Housing foreign suspects following the Sept. 11, 2001attacks, the prison symbolizes the excesses of the U.S. War on Terror due to the harsh interrogation methods critics say amounted to torture.

“We are undertaking an NSC process to assess the current state of play that the Biden administration has inherited from the previous administration, in line with our broader goal of closing Guantanamo,” National Security Council spokeswoman Emily Horne told Reuters, the first news agency to report that the review was underway.

“The NSC will work closely with the Departments of Defense, State, and Justice to make progress toward closing the GTMO facility, and also in close consultation with Congress,” she added.

The immediate impact of an announcement could be to reinstate Obama’s Guantanamo closure policy, which Donald Trump reversed once he took office in 2017.

While Trump kept the prison open during his four years in the White House, Biden’s campaign said during the 2020 race that he continued to support closing the detention center but did not say how he planned to do so. 

It remains unclear how specific Biden’s coming executive action might be about his prison plans, which holds suspects in the Sept. 11 attacks among its detainee population.

While Obama drew down the number of prisoners at the naval base, his effort to close the prison was primarily stymied by Republican opposition in Congress.

The federal government is barred by law from transferring any inmates to prisons on the U.S. mainland.

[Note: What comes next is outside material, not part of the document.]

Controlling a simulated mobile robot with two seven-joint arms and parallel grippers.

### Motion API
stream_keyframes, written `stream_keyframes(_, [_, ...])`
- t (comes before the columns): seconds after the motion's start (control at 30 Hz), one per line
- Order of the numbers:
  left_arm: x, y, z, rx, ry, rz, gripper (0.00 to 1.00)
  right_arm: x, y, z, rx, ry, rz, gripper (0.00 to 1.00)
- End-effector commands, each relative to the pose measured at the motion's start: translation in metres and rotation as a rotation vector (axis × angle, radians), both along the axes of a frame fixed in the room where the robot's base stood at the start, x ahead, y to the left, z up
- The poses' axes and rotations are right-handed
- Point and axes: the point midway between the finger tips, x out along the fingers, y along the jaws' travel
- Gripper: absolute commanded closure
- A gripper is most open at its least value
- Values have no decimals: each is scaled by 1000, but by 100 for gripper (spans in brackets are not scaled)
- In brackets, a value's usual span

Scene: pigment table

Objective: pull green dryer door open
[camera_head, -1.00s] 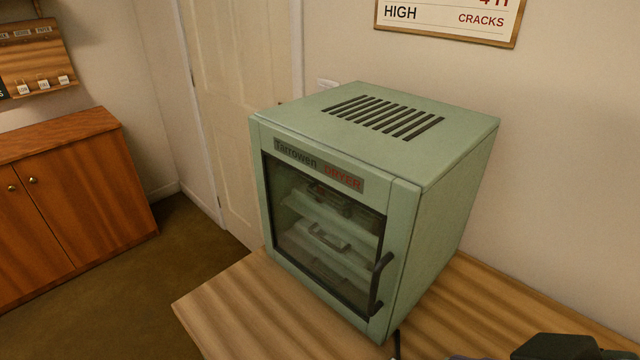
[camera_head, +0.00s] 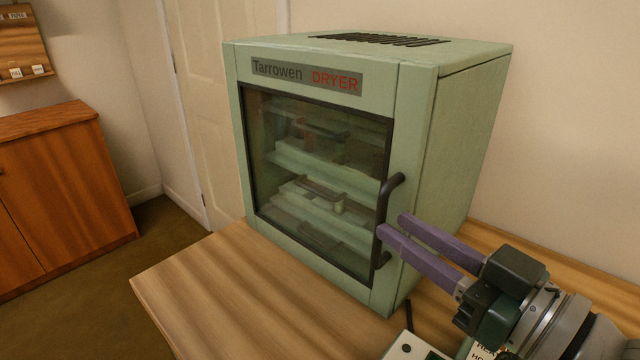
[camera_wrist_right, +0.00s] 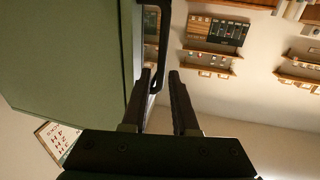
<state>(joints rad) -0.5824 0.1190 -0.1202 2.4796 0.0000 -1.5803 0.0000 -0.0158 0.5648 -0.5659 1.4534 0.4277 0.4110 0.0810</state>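The green dryer (camera_head: 455,140) stands on the wooden table with its glass door (camera_head: 315,175) shut. Trays show dimly behind the glass. A dark vertical bar handle (camera_head: 393,186) is on the door's right side. My right gripper (camera_head: 390,222) has its two purple fingers apart and empty, with the tips close to the handle. My left gripper is not in view.
The wooden table (camera_head: 215,290) is clear in front of the dryer's left part. A light device (camera_head: 412,346) with dark parts sits at the table's bottom edge, below my right gripper. A wooden cabinet (camera_head: 70,190) stands at the far left, apart from the table.

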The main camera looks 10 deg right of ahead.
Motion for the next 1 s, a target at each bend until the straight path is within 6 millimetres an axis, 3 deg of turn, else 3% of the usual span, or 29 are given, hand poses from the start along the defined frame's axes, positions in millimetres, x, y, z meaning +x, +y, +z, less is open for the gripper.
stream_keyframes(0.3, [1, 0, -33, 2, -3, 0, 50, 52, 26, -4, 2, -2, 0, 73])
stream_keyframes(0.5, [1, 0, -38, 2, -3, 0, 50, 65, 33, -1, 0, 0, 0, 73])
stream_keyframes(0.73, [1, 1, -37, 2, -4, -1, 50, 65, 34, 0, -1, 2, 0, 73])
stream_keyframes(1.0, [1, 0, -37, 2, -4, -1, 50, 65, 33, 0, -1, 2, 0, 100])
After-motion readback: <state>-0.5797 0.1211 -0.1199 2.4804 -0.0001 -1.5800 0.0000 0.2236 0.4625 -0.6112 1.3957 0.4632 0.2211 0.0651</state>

Even with the Democrats controlling Congress, their majorities are so slim that Biden could face a tough challenge securing legislative changes as some Democrats might also oppose them.

According to the sources familiar with the matter, a revived Guantanamo strategy could focus initially on further decreasing the number of prisoners by repatriating them or finding other countries to accept them.

This could also mean re-establishing a State Department post of Guantanamo closure envoy, created by Obama but eliminated by Trump, to resume negotiations with other governments on detainee transfers, the sources said.

Similarly, the Pentagon could restart a parole-style review process of prisoners’ individual cases to ascertain whether they still pose a threat.

Shutting down the prison has been a demand of progressive Democrats whose support helped Biden win the White House. The prison’s continued existence, critics say, is a reminder of detention practices that opened the United States to accusations of torture.